Problem: Your task is to quote, unchanged, only the lines from the one with "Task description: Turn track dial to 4" through the one with "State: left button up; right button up", both ends included.

Provided data:
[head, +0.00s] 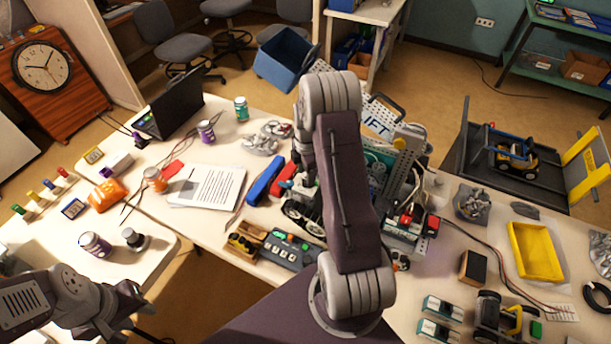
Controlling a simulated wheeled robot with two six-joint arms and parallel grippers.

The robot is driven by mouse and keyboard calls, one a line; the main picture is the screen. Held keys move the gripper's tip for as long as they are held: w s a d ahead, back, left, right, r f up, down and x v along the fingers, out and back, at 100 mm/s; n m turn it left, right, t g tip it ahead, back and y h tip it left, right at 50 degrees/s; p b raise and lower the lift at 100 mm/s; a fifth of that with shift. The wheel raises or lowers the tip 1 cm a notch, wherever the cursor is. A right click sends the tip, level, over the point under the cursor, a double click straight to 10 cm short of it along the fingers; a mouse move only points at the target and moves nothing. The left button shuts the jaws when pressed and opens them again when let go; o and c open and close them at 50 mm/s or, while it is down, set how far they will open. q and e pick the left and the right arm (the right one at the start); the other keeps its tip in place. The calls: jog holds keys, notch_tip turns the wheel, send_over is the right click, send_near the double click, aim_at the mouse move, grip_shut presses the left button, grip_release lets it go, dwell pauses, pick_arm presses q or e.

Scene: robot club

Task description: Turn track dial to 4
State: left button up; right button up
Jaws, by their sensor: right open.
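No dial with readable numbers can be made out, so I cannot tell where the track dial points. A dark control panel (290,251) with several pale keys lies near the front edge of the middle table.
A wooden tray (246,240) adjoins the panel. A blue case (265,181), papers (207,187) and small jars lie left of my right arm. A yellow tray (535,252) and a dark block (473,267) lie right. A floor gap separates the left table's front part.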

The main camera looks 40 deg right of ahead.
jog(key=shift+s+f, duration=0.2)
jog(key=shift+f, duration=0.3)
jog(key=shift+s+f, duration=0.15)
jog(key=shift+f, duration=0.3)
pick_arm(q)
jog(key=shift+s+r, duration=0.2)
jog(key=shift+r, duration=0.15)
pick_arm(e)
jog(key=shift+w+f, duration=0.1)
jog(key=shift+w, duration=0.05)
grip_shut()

--

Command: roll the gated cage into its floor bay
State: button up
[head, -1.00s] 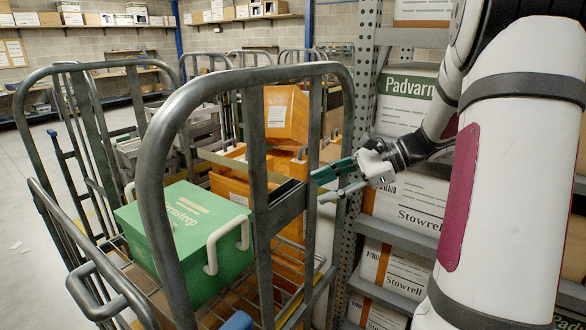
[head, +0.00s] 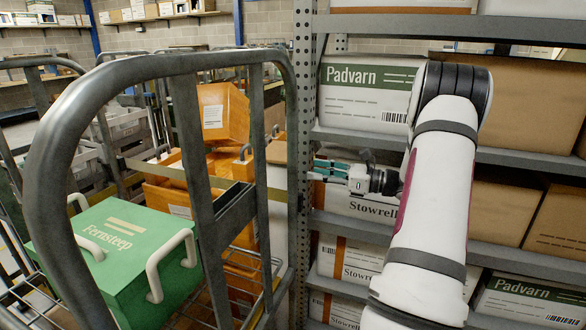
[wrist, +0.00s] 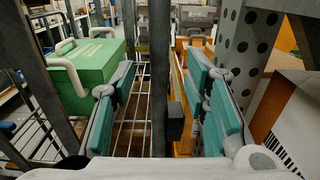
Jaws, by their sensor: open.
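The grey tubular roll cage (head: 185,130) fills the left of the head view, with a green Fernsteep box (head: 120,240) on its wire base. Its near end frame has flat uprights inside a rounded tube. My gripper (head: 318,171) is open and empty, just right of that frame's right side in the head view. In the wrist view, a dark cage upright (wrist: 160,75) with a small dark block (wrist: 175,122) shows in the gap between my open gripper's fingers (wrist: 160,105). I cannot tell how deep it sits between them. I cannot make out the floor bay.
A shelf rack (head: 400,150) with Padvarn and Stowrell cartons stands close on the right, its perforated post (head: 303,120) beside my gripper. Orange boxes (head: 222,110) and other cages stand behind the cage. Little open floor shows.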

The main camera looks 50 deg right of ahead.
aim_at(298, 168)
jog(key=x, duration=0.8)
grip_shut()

Solution to this task:
Task description: Turn track dial to 4
State: left button up; right button up

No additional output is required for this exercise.